Se ancora l’Isis fosse uno Stato tanto potente e tecnologicamente avanzato da non dover temere nessuno, la sua ferocia sarebbe certo inammissibile ma potrebbe rimanere impunita. Invece, scontrandosi con un esercito serio, le sue bande di facinorosi criminali sarebbero spazzate via come mosche, e sterminate con la più totale indifferenza. Che corrano questo rischio è assolutamente vero. Basta vedere chi potrebbero domani trovarsi di fronte. Nella guerra contro l’Iraq, l’esercito iraniano mandava avanti i bambini affinché saltassero (e morissero) sulle mine, in modo che sopravvivessero i soldati che li seguivano e che erano più utili per vincere la battaglia. Come credono che reagirebbe un Paese che ha questo rispetto per la vita umana, se poi volesse sterminare i terroristi a migliaia, senza fare prigionieri, magari trasformandoli in torce umane col napalm, dopo che essi hanno bruciato vivo uno dei loro?
La barbarie è comune a tutti, ma quella degli Stati raggiunge picchi industriali. Senza ricordare la Shoah, basta porsi il problema di Hiroshima. Per l’uso della bomba atomica la giustificazione fu duplice. Da un lato, visto che i giapponesi erano disposti a morire fino all’ultimo pur di difendere il loro territorio, anche senza avere nessuna speranza di evitare l’inevitabile, si trattò di non pagare con decine di migliaia di morti una vittoria che tecnicamente era già stata conseguita. Dall’altro, uccidendo magari centomila persone innocenti in un solo colpo, si evitava di uccidere un milione di altri giapponesi pur di costringere Tokyo alla resa. Ma, se il Giappone fosse stato in possesso della bomba atomica, gli americani avrebbero sganciato le bombe su Hiroshima e Nagasaki?

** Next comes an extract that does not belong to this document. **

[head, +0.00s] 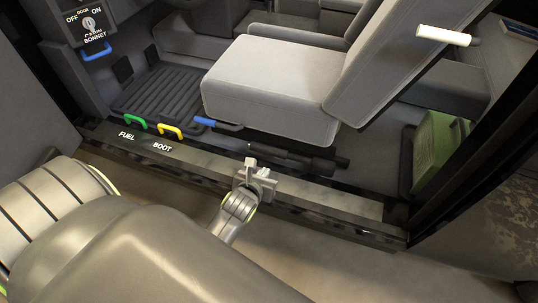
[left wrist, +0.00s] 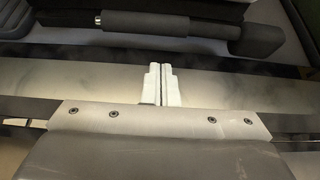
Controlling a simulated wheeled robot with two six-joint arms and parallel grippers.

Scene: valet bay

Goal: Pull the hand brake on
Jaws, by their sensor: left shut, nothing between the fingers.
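A dark lever with a thick grip, which looks like the hand brake (head: 300,157), lies nearly flat between the grey seat and the door sill. In the left wrist view its grey grip (left wrist: 150,22) runs across the top, with a dark block at its right end. My left gripper (head: 258,172) is over the sill, on the near side of the lever and apart from it. Its pale fingers (left wrist: 162,72) are shut together and empty, pointing towards the lever. My right gripper is in neither view.
The sill (head: 345,198) runs between my arm and the lever. A green FUEL handle (head: 134,122), a yellow BOOT handle (head: 170,130) and a blue-tipped lever (head: 204,121) are left of it. The seat cushion (head: 265,80) overhangs behind. A green box (head: 430,152) stands right.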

Ecco l’errore dell’Isis. La tecnologia di cui si servono per ottenere i grandi titoli dei giornali è costituita da qualche coltello, da qualche pietra e ora da qualche fiammifero. La Giordania, ad ogni buon conto, dopo anni di clemenza, ha impiccato la donna di cui l’Isis aveva chiesto il rilascio, e per far buon peso qualche altro terrorista. E andrà bene, a questi amici dell’isis, se non saranno bruciati vivi. Non ci si può neppure contare. Quando la guerra si incattivisce, nessuno confessa le atrocità che commette. Magari rincarando la dose, per punire gli avversari, anche a spese degli innocenti.
Alle Convenzioni di Ginevra non sono giunte nazioni europee imbelli, ma nazioni che per secoli si erano fatta la guerra assolutamente senza alcuna delicatezza. Ora i furbastri dell’Isis credono di poter prescindere dalle regole, e non capiscono che se altri le hanno accettate è stato per evitare il peggio a proprio danno. Con i rilanci delle efferatezze perdono tutti.
L’Isis finirà con l’imparare un po’ di storia. Lo farà con l’esperienza. Soprattutto dal momento che dall’altra parte non avrà soltanto i compatrioti di Florence Nightingale, ma dei musulmani mediorientali arrabbiati e assetati di vendetta. Buon divertimento.